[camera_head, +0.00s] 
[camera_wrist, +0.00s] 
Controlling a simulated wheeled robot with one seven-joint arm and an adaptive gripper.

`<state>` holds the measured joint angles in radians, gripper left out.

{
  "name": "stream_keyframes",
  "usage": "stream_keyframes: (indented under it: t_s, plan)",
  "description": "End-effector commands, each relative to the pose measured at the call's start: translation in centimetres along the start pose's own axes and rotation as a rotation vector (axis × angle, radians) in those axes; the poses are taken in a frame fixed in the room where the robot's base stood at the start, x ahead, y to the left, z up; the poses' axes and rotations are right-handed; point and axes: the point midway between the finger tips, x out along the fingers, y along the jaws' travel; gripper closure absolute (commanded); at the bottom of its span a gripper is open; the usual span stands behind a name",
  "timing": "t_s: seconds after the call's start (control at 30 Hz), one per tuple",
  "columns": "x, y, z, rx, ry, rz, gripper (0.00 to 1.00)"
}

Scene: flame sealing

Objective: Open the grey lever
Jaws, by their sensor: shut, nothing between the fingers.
--------------------
→ **Do this**:
Collect each line containing the string "between".

→ **Result**:
  "description": "End-effector commands, each relative to the pose measured at the call's start: translation in centimetres along the start pose's own axes and rotation as a rotation vector (axis × angle, radians) in those axes; the poses are taken in a frame fixed in the room where the robot's base stood at the start, x ahead, y to the left, z up; the poses' axes and rotations are right-handed; point and axes: the point midway between the finger tips, x out along the fingers, y along the jaws' travel; gripper closure absolute (commanded); at the bottom of its span a gripper is open; the usual span stands behind a name",
Jaws, by their sensor: shut, nothing between the fingers.

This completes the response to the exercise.